The Vatican Addresses its Middle East Problem

When Pope Benedict XVI goes to Cyprus on June 4-6, at stake will be the future of Christianity in the Middle East. The Cyprus visit will be the occasion for a preliminary meeting of bishops and patriarchs from the Coptic, Chaldean, Maronite, Syriac Catholic, and other churches affiliated with Rome in the Middle Eastern area. They will receive from Pope Benedict the instrumentum laboris, or working agenda, for a forthcoming Episcopal Synod in Rome in October to discuss the problems facing Christians in the Middle East.

Synods have become a standard way of dealing with church problems, including regional problems. There was a synod devoted to Europe in 1991, and another focusing on America six years later. This one will concentrate on how to stem the exodus of Christians from the Middle East by giving them the survival skills to stay put. Their situation, says the Vatican, is “one of conflict, instability, and political and social evolution.”

The irony is that while Europe, historically and culturally Christian, is struggling to absorb huge Islamic immigrant populations, the Middle East is rapidly emptying of Christians.

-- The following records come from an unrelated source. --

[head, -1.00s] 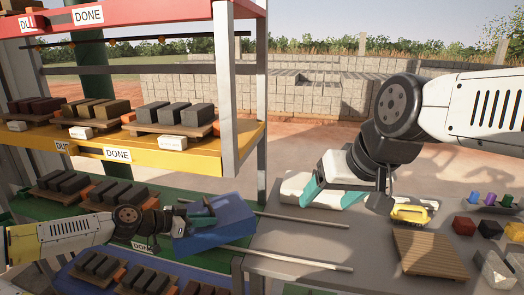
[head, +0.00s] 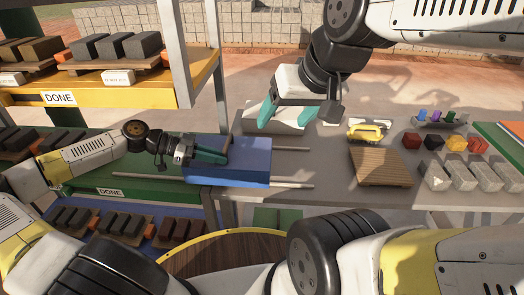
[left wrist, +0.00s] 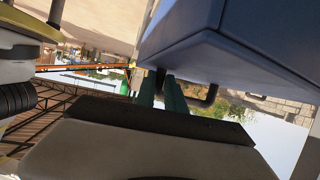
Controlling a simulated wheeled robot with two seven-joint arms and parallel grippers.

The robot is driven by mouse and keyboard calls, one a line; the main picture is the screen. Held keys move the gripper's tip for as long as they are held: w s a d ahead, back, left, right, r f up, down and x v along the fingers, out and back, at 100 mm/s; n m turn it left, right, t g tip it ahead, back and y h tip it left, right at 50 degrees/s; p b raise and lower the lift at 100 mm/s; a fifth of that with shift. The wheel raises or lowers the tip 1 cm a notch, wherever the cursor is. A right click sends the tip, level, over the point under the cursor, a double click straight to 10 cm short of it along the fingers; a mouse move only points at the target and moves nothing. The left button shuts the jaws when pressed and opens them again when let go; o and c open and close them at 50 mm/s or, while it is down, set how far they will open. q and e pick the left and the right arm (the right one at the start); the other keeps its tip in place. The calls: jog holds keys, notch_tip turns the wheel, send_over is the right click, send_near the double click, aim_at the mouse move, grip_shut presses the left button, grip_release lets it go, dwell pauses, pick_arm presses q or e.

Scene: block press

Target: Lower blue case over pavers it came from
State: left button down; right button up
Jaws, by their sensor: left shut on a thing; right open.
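The blue case (head: 245,165) is held at the gap between the green shelf deck and the grey table, across two pale rods. It looks level. My left gripper (head: 212,156) is shut on its handle at the top; the case also fills the upper right of the left wrist view (left wrist: 235,50), where the left gripper's teal fingers (left wrist: 163,94) show. Dark pavers (head: 15,140) sit on a board on the green deck, with others (head: 118,218) on the blue deck below. I cannot tell which pavers the case came from. My right gripper (head: 288,112) is open and empty above the table.
The yellow deck (head: 140,85) holds more pavers.

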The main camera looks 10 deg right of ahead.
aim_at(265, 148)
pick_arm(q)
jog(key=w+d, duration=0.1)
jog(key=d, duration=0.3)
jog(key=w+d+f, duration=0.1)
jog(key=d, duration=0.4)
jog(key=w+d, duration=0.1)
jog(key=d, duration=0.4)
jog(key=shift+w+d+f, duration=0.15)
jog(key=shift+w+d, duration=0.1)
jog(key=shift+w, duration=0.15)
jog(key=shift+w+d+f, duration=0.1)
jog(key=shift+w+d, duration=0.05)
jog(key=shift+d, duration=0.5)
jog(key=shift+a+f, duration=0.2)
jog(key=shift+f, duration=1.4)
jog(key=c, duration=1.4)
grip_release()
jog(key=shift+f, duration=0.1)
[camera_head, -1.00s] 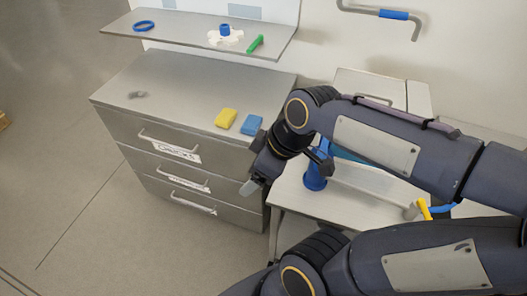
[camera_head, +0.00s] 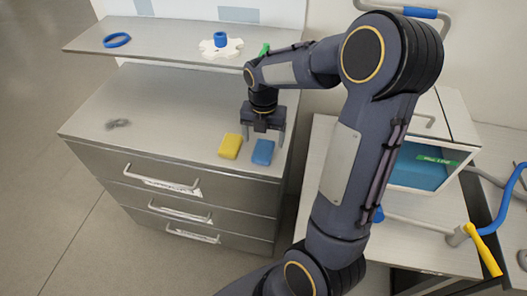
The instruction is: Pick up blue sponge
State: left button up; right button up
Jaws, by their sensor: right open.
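The blue sponge (camera_head: 263,152) lies flat on the metal top of the drawer cabinet, near its front right edge. A yellow sponge (camera_head: 230,146) lies just to its left with a small gap between them. My right gripper (camera_head: 263,142) points down over the cabinet, open, with its fingers spread to the left and right just behind and above the blue sponge. Nothing shows between its fingers, and I cannot tell their exact height over the top. My left gripper is out of view.
The cabinet top (camera_head: 165,115) is mostly clear, with a dark smudge at left. A shelf (camera_head: 165,40) above holds a blue ring (camera_head: 117,40) and a white gear-like piece (camera_head: 221,48). A machine with a yellow handle (camera_head: 485,250) stands at right.

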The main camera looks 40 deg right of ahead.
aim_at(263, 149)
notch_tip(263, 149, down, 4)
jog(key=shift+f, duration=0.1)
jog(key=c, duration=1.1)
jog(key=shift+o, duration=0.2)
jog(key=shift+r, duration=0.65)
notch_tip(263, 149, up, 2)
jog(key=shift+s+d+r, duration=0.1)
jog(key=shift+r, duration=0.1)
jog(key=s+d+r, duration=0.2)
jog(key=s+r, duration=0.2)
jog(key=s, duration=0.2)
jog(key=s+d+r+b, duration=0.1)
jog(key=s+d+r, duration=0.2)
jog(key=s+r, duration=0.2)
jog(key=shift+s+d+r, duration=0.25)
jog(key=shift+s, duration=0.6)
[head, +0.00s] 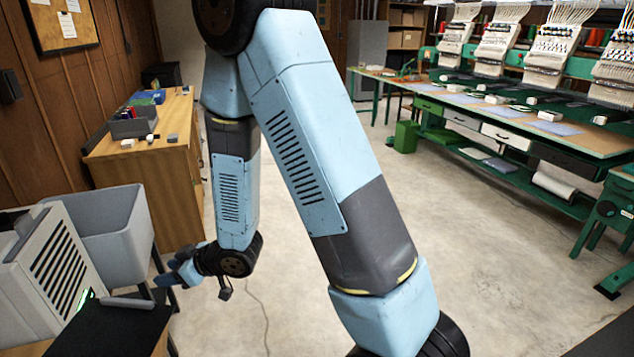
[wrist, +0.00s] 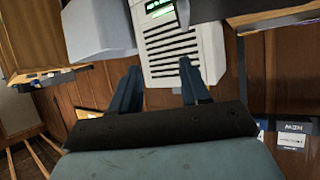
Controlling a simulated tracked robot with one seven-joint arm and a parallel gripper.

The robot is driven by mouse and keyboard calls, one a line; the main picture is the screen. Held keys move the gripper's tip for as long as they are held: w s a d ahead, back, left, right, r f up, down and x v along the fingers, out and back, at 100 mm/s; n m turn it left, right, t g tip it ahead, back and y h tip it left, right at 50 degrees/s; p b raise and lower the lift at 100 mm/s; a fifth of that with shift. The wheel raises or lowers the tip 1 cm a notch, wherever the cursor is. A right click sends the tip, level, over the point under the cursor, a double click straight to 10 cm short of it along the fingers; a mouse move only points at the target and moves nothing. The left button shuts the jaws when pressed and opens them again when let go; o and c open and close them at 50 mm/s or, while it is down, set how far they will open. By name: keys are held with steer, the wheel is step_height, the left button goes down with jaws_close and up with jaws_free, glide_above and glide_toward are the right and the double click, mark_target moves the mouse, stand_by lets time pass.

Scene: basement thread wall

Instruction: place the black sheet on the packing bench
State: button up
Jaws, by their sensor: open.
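My gripper (head: 182,270) hangs at the left in the head view, near the white vented machine and the grey tub. In the wrist view its two fingers (wrist: 161,88) stand apart with nothing between them. A flat black surface (head: 112,332) lies beside the machine at the lower left of the head view; I cannot tell whether it is the black sheet or a dark table top. A wooden bench (head: 140,172) stands against the left wall, possibly the packing bench; its label is not visible.
The white vented machine (head: 52,265) and the grey tub (head: 112,232) are close to my gripper. Small boxes and a grey bin (head: 133,128) sit on the wooden bench. Embroidery machines (head: 495,45) line the right. The concrete floor between is largely clear.

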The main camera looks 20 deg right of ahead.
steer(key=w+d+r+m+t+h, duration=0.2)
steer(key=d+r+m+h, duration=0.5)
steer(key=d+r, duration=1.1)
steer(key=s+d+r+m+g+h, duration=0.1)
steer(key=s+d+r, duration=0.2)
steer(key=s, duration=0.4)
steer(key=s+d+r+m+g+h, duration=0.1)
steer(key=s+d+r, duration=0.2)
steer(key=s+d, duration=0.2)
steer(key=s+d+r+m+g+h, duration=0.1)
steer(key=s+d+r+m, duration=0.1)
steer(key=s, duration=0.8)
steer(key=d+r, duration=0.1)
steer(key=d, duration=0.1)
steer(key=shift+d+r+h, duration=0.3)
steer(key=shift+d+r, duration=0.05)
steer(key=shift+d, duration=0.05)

In Iraq, a Christian population of 1.3 million in 2003 has been more than halved as a frightened community escapes from Shiite violence. In the West Bank and Gaza, a Christian community that was once 20 percent of the population of 4 million Palestinians is now less than 2 percent, squeezed between Israeli pressure and — far worse — growing Islamic aggression. And Egyptian Copts are suddenly finding their neighbors turning belligerent. As a result, the Coptic community in the United States, swelled by refugees, has almost doubled.

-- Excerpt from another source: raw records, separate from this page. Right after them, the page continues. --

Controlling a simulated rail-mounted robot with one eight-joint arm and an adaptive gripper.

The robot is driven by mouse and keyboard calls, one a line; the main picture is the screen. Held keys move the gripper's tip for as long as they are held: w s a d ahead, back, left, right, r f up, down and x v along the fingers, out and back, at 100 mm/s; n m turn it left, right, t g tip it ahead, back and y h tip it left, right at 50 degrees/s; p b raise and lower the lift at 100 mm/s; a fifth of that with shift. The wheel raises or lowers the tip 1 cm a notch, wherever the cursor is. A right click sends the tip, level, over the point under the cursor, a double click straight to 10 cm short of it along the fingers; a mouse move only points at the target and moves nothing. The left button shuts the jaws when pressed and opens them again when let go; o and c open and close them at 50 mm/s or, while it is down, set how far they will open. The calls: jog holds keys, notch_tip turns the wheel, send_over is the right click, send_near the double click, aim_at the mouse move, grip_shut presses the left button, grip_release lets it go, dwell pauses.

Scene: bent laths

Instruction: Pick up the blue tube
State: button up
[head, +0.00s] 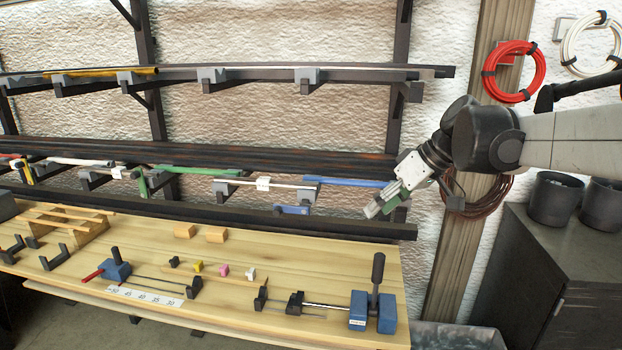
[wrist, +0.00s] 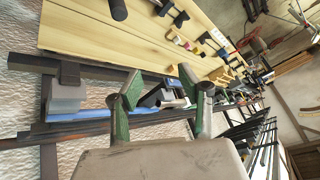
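The blue tube (head: 345,181) lies along the lower wall rack, its right end close to my gripper. In the wrist view the blue tube (wrist: 85,116) runs across behind one finger, partly hidden by it. My gripper (head: 374,209) is in front of the rack near the tube's right end. In the wrist view my gripper (wrist: 158,73) has its two green fingers spread wide, with nothing held between them. The tube appears beyond the fingers; I cannot tell the exact gap.
Green (head: 205,171) and white (head: 80,162) tubes lie farther left on the rack. A blue block (head: 291,210) hangs below the blue tube. The wooden bench (head: 340,262) below holds a blue clamp (head: 372,312) and small coloured blocks. A wooden post (head: 455,240) stands to the right.

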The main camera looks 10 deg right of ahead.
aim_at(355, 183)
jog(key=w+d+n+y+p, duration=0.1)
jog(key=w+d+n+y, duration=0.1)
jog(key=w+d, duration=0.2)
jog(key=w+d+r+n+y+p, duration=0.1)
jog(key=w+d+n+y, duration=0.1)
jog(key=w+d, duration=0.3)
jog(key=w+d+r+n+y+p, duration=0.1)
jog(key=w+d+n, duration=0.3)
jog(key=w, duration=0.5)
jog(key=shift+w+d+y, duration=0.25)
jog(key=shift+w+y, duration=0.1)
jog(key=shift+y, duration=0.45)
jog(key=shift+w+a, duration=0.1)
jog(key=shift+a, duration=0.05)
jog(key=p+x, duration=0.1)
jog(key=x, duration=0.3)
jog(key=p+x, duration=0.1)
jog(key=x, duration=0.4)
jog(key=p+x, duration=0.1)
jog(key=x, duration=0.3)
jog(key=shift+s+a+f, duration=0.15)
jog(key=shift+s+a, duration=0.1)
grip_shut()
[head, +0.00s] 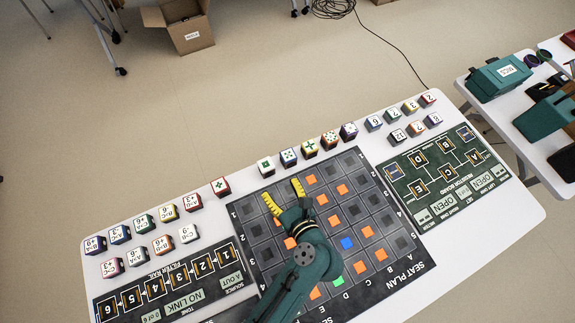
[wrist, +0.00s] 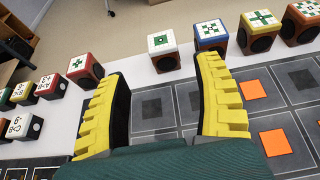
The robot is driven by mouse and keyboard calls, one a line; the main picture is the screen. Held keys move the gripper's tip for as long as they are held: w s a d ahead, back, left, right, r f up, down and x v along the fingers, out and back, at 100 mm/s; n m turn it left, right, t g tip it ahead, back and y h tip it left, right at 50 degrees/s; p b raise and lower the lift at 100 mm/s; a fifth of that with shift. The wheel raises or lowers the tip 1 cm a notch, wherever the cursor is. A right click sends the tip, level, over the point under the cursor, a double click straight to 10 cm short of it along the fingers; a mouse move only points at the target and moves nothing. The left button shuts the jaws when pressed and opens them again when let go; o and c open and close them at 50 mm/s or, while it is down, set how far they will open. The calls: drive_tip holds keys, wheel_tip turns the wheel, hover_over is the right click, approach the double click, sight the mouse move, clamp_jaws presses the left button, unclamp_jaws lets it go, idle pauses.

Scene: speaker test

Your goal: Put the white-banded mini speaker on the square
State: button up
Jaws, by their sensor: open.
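The white-banded mini speaker (head: 265,166) stands upright at the back edge of the dark seat plan board (head: 262,253). In the wrist view it is a brown-sided cube with a white top edge and green pattern (wrist: 163,45). My gripper (head: 285,195) is open and empty over the board's back rows, just in front of the speaker and apart from it. In the wrist view the speaker shows beyond and between the yellow fingers (wrist: 161,70). Among the board's squares are one blue square (head: 347,243), one green square (head: 337,281) and several orange ones. My arm hides part of the board.
A red speaker (head: 220,186) stands to the left; blue (head: 288,157) and yellow (head: 309,148) ones stand close on the right. Lettered cubes, a filter rail panel (head: 175,288) and a resistor board (head: 432,172) flank the seat plan.

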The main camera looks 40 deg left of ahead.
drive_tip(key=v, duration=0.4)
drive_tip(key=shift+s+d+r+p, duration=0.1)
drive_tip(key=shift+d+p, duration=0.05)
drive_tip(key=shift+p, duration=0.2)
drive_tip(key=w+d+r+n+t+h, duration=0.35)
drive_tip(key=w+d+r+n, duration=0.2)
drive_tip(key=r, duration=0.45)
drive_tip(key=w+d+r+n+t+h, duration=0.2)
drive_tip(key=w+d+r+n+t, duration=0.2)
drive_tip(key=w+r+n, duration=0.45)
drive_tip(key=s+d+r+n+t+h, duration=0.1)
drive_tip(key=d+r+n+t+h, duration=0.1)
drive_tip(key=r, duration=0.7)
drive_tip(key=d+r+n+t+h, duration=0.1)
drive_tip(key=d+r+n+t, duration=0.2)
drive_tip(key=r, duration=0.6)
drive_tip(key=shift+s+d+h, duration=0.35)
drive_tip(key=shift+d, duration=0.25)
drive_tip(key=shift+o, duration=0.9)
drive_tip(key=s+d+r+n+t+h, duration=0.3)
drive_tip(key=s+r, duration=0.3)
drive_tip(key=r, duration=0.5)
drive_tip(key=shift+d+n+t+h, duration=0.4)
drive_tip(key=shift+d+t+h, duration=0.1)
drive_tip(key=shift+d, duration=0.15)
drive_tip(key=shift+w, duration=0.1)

The Vatican document’s best advice to Middle Eastern Christians in the face of growing pressure is to not leave, and to establish more dialogue with Islam and with Israel. It also calls for closer ecumenical collaboration between the different Christian churches — in other words, a united front, or closing of the ranks. Hopefully, the bishops in the synod will work on specifics. “It would be a loss to the universal church to be diminished precisely in the place where it was born,” the documents states.

But establishing a business-like relationship with governments in Islamic countries so as to offer Christians some protection will not be easy for the church. The main reason why the pope is meeting with bishops on the Mediterranean island of Cyprus is because Egypt, Syria and Lebanon would not agree to a papal visit.